The jokes sometimes veer wildly in tone, from farce – a strange Zoolander style peyote party – to smile inducing – Darby’s cats are called “Good Cop” and “Bad Cop”, but the whole thing is carried along sprightly by the wonderful cast and a kind of grounded Wes Anderson style of storytelling, that any imbalance is completely unnoticeable.
Stylistically it’s the montages that stand-out; there’s a wonderful sequence that introduces Driver and Darby, which is intercut with Josh and Cornelia’s more mundane life, and the same technique is used later in the movie as they’re assimilating with the lifestyle of the younger couple, Stiller struggling to come to terms with riding a bike and Watts awkwardly throwing shapes to rap music.
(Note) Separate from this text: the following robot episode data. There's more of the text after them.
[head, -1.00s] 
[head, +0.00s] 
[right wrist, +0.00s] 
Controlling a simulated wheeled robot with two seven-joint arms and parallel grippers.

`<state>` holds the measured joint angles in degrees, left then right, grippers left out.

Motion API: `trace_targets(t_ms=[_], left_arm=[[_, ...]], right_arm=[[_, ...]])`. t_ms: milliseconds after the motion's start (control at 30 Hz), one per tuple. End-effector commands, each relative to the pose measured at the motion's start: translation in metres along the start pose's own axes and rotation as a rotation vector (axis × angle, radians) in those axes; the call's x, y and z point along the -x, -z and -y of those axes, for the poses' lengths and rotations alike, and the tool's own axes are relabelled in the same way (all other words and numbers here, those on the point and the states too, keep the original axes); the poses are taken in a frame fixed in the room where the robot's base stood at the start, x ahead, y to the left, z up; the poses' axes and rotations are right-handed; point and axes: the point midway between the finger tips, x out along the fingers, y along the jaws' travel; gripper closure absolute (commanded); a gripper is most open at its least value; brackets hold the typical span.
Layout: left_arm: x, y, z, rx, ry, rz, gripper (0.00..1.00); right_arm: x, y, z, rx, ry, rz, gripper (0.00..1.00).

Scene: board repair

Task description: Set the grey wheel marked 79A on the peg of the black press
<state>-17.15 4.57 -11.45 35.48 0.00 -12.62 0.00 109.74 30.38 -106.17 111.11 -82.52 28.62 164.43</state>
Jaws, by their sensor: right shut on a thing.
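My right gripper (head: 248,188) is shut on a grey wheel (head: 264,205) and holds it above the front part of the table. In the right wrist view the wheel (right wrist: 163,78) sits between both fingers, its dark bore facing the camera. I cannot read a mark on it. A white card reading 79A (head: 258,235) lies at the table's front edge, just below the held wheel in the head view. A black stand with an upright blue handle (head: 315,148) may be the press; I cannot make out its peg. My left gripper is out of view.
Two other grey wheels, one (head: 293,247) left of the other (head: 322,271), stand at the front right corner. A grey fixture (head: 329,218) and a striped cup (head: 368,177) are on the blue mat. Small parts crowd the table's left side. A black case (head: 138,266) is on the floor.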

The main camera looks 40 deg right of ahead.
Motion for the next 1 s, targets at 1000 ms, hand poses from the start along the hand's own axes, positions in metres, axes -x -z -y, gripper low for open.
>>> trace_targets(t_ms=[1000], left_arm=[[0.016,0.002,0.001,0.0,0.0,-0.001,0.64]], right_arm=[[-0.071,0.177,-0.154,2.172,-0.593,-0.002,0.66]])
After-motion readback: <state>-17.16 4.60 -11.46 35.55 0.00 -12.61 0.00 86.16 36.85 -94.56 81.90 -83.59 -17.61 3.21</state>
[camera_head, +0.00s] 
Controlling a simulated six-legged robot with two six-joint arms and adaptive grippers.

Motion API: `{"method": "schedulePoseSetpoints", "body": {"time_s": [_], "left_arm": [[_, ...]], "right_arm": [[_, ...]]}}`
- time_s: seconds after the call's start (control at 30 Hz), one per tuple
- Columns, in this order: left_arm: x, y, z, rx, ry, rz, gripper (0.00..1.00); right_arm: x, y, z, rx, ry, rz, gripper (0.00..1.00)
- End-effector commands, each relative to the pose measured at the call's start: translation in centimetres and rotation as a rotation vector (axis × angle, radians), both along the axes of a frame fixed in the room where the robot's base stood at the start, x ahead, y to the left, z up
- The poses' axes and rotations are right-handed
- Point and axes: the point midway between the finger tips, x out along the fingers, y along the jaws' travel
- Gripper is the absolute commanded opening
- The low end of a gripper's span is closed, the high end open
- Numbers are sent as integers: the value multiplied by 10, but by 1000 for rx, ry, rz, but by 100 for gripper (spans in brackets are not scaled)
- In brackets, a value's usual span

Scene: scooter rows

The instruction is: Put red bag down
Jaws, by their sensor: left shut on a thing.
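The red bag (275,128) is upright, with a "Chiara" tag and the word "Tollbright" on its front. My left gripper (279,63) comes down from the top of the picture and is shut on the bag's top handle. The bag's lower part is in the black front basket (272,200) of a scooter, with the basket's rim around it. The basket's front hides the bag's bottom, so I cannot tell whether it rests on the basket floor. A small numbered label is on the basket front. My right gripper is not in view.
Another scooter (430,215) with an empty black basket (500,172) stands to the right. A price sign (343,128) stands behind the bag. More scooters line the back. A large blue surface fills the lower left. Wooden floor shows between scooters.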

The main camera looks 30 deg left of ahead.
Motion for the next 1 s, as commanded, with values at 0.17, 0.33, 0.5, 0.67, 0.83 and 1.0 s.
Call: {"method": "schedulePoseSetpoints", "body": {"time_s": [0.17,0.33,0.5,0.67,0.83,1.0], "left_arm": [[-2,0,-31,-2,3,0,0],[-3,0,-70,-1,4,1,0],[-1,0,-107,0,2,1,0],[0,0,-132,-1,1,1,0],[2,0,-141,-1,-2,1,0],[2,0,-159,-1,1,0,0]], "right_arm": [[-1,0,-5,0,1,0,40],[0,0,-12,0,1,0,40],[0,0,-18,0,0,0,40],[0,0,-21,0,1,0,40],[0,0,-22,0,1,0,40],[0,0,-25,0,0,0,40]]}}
As with Frances Ha, which could have been construed as smug had it not been for the superb Greta Gerwig, While We’re Young works thanks to the cast. Watts seems to have made it her aim to send herself up and have as much fun as possible after Diana, and along with Stiller provides a wholly resonant core to a film about the insecurities placed on us by having to grow up. Both are likeable, funny, and believable, even when the script veers too much from the exploration of mid-life paranoia and strives for more unbelievable dramatic beats, their characters have your empathy locked in.
Driver plays the same hipster cad he has for most of the embryonic stages of his career, utterly charismatic in a way that completely validates Ben Stiller’s mancrush on him. Charles Grodin shows up to dominate almost every scene he’s in, providing a counter-balance to the age jealousy that is driving our main characters. Only Seyfried, who is hippie-cute, gets short shift as a background wallflower who grows redundant as the film unfolds.
As much as it unexpectedly descends into silliness, for a Baumbach film at least, it exceeds such moments with intellectual, biting zingers, almost all of which hit, and takes a few surprising narrative twists as the drama is played out by a never-better cast.